Wednesday, 7 July 2010

Demokrasi Membludakkan Orang-Orang Munafik

oleh Tom Finaldin

Bandung, Putera Sang Surya

Ciri-ciri orang munafik adalah jika berbicara, dia berdusta; jika berjanji, dia tidak menepatinya; jika diberi kepercayaan, dia berkhianat. Demikian yang kita pelajari sejak kecil tentang ciri-ciri kemunafikan.

Sistem politik demokratis memberikan sumbangan yang besar untuk tumbuhnya orang-orang munafik. Berbicara penuh dusta adalah suatu alat efektif yang dapat digunakan untuk membela, menonjolkan, serta mempertahankan partai dan harga dirinya di samping meruntuhkan kebesaran partai saingannya. Kata-kata dusta sangat sering terjadi saat masa kampanye, baik itu Pemilu legislatif, Pilpres, maupun Pilkada. Demikian pula janji-janji palsu untuk mengelabui rakyat digelar dengan borosnya. Janji adalah alat yang efektif untuk menarik simpati, bahkan tak jarang dengan menggunakan kata-kata Demi Allah. Padahal, janji itu diyakininya sendiri tak dapat mungkin terpenuhi.

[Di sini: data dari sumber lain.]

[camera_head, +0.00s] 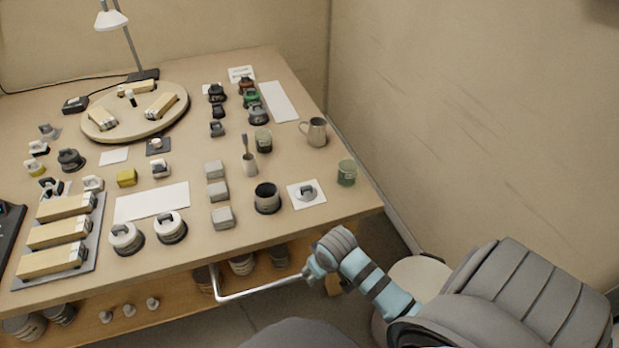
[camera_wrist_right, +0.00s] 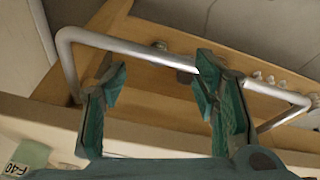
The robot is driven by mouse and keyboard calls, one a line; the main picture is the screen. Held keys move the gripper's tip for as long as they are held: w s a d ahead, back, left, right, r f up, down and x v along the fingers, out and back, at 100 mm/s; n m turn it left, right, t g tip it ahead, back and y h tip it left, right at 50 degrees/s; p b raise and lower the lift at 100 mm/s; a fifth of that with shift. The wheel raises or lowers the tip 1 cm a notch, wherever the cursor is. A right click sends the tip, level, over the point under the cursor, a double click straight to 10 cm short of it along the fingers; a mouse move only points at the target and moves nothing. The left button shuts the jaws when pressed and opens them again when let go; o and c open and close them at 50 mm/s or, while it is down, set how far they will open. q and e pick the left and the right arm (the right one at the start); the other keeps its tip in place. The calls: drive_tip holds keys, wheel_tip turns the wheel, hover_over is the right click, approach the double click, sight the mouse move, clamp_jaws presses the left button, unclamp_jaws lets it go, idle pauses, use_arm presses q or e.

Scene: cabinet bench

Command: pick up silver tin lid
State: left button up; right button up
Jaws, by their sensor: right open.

Kemurkaan Allah swt yang disebut-sebut nama-Nya pasti akan turun karena janji-janji palsu itu. Orang bijak pernah berkata bahwa agar kita bisa menepati janji, sebaiknya tidak perlu berjanji.

Di samping janji palsu, ada pula janji berat. Artinya, janji itu bisa dilaksanakan, tetapi sangat berat untuk diwujudkan. Akibatnya, sama saja. Janji itu tak bisa dipenuhi.

Di samping itu, jika amanah atau kepercayaan rakyat telah digenggamnya, ia tak lagi begitu peduli dengan janji-janji dulu dan tugas-tugas mulianya. Mereka lebih senang bercengkerama dengan penguasa atau pengusaha untuk menelorkan aturan atau kebijakan yang tidak bijak yang hanya menguntungkan diri dan kelompoknya.

Orang-orang munafik yang pada zaman dulu merupakan sampah di lingkungan masyarakatnya, kini dengan adanya demokrasi jumlahnya semakin banyak, menggunung, dan bebas berkeliaran sebagai orang-orang terhormat.